Former Speaker of Parliament, Mr. Peter Ala Adjetey, has punched several holes in the 1992 Constitution of Ghana, including the concentration of too much power in the hands of one man (The President), describing the situation as dangerous for democracy.

He has, therefore, called for its review to keep abreast of the times.

He said the 1992 Constitution was adopted in circumstances in which real freedom did not exist in Ghana and there was no guarantee of fundamental human rights and freedoms.

Mr Ala Adjetey said, for instance, that the provisions dealing with the Legislature as contained in Chapter 10 of the 1992 Constitution needed to be closely examined to see whether they provided for or ensured the division of political power among "diverse persons so that there is effective check on power by power".

According to the Daily Graphic, Mr Ala Adjetey made the call at an inaugural lecture organised by the Citizens Network for Democracy and Economic Development (CNDED), an NGO, in Accra on Wednesday.

The CNDED is aimed at addressing issues of economics, governance and political philosophy.

It also focuses on how these three forces should be properly aligned to produce a just and equitable country operated on free-market principles and respect for the rights of the individual.

Mr Ala Adjetey said although Article 93(2) vested the legislative power of Ghana in Parliament, it also limited the exercise of that power to the extent contained in the Constitution.

He said in accordance with this qualification, certain “no go" areas for Parliament were prescribed by the Constitution itself.

Mr Ala Adjetey said these "no go" areas were contained in Articles 107 and 108.

"The nation was chafing under a military dictatorship that had maintained its stranglehold on power for some 10 years and that violently suppressed all attempts to overthrow it, in several instances accompanied by bloodshed.

"Its leaders had made no secret of the fact that they were not entirely enthused by liberal democratic ideas and would not hesitate to ride roughshod over individual liberties," he said.

Mr Ala Adjetey said those times were not a political atmosphere calculated to generate a freely agreed liberal democratic constitution and one should not be-surprised at not finding all that one would desire and expect in a constitution.

"The Consultative Assembly established by the Provisional National Defence Council (PNDC), like the Constituent Assembly established by the Supreme Military Council, was not clothed with jurisdiction to enact, promulgate and bring into force the Constitution for Ghana that it would prepare and agree upon," he said.

He said it was left once again to an unelected body that had taken power illegitimately by force of arms to enact, promulgate and bring into force a new Constitution for Ghana.
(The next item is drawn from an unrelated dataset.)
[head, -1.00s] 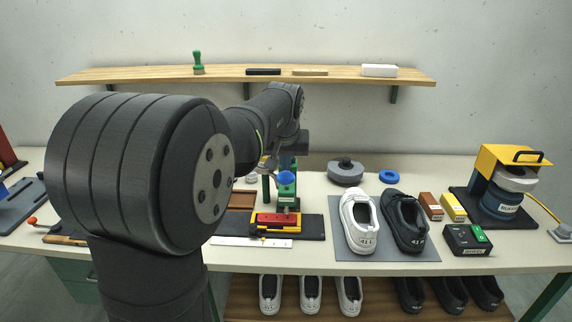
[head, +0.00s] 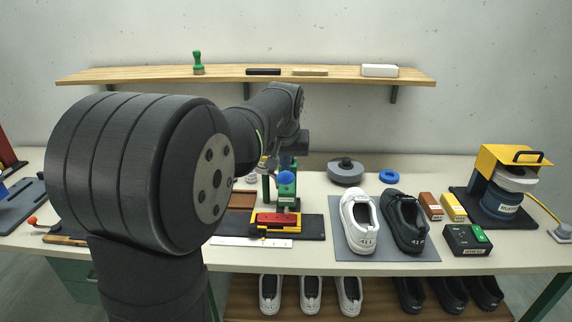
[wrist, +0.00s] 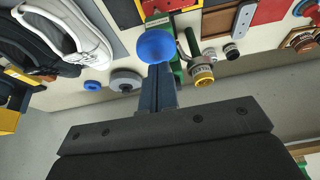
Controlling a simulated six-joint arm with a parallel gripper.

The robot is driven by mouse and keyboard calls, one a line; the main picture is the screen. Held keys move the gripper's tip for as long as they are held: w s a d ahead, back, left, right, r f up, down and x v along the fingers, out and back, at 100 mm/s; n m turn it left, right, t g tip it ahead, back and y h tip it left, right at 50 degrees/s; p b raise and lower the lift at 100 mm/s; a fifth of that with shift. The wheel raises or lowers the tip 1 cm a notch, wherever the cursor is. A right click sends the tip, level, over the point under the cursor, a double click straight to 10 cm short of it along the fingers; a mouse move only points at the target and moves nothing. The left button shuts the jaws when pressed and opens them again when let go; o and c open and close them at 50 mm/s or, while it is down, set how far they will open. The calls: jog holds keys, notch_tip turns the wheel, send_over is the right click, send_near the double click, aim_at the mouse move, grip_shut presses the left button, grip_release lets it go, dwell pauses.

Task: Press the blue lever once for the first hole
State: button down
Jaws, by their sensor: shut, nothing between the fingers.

Mr Ala Adjetey said it was true that the draft Constitution that came out of the Consultative Assembly was submitted to a referendum on April 28, 1992 and was duly approved at the referendum.

He said "it is submitted, however, that the people of Ghana did not really have entirely free hands in voting at the referendum, since at the referendum they were presented with the Scylla of accepting the draft with all its serious imperfections and failure to meet the standards required of a modern liberal democratic Republic, and the Charybdis of rejecting the draft Constitution and being saddled with a military dictatorship represented by the PNDC for a number of years uncertain. This was a cruel choice".
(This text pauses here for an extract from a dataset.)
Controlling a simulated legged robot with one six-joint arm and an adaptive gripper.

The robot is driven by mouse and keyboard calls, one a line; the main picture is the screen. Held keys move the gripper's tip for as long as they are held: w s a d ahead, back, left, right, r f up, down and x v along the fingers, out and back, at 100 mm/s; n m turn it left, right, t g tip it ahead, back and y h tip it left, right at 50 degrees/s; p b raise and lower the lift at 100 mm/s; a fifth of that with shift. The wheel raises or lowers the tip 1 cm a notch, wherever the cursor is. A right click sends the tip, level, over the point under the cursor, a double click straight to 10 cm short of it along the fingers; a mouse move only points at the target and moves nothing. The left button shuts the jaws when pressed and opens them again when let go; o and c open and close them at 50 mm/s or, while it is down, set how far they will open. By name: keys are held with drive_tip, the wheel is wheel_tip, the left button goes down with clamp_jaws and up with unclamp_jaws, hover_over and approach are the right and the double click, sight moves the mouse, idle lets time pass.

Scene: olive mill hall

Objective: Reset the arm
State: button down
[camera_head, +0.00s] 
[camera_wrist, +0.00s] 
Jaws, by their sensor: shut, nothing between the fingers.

He said the power of the purse was taken away from the hands of Parliament and vested in the hands of the Executive which, he said, should not have been so.

Mr Ala Adjetey said, for instance, that the appointment of Justices to the superior courts should have been entrusted into the hands of an independent body and not in the hands of the Executive.

He said another area to draw attention to the defects in the 1992 Constitution was Chapter Six, which deals with the Directive Principles of State Policy, which, he said, must gladden the hearts of liberal democrats worldwide but its wording did not expressly provide for its enforceability by judicial proceedings.

"This has given rise to pessimists and enemies or opponents of liberal democracy to contend that the principles were not enforceable," he stated.

Thus, its adoption as the correct constitutional position by the Supreme Court would have serious consequences for the rule of law and the protection of fundamental human rights and freedoms in the country's body politic.

Illustrating the contradiction in the Directive Principles of State Policy, Mr Ala Adjetey cited Clause (1) (b) of Article (2) of the 1992 Constitution, which provides that a person who alleges that any act or omission of any person "is inconsistent with, or is in contravention of a provision of this Constitution" could institute proceedings in the Supreme Court for a declaration to that effect.

However, he said, the Directive Principles were contested by many on the Bench and out of it as non-justiceable, which meant that persons listed in Clause (1) of Article 34 had failed to be guided by any of the principles in Chapter SIX, "if such a person cannot avail himself of the right conferred by Article Two to bring an action in the Supreme Court for a declaration to that effect".

Another serious drawback, according to Mr Ala Adjetey, was Article 60(11) of Chapter Eight, which enjoins the Speaker of Parliament to perform the functions of the President: "Where the President and the Vice-President are both unable to perform the functions of the President, the Speaker of Parliament shall perform those functions or a new President assumes office, as the case may be."

The former Speaker of Parliament said that provision had been taken for granted to mean that where both the President and the Vice-President were absent from the country in the ordinary physical sense, the Speaker of Parliament was enjoined to perform those functions.

He also challenged some provisions of Chapter 20, which deals with decentralisation and local government, because those provisions tended to make the District Assembly and its municipal and metropolitan variations only extensions of the central government.

The Chief Executive Officer of the CNDED, Mr Kwadwo Mari, said the organisation would stand for a check on unrestrained government action.

He said the organisation believed in the smallest possible government, even though it is not anti-government.